What you need to do =>
Transcribe the listing below from its opening line up to and including the line that contains "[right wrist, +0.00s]"; reproduce nothing else.

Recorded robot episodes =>

********

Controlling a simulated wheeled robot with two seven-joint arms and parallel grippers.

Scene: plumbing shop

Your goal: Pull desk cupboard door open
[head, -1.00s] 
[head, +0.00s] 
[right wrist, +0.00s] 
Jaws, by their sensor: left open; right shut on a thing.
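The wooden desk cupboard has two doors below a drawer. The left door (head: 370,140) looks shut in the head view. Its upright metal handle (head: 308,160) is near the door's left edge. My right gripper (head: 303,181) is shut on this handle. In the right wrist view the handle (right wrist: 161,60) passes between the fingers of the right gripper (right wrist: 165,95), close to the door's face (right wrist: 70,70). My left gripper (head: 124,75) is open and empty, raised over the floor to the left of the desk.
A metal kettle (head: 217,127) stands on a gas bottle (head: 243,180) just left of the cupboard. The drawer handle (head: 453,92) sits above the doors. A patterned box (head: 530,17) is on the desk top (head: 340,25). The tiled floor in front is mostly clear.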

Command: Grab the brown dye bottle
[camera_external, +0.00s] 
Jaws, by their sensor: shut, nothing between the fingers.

********

Completed exercise =>
Controlling a simulated wheeled robot with two seven-joint arms and parallel grippers.

Scene: plumbing shop

Your goal: Pull desk cupboard door open
[head, -1.00s] 
[head, +0.00s] 
[right wrist, +0.00s] 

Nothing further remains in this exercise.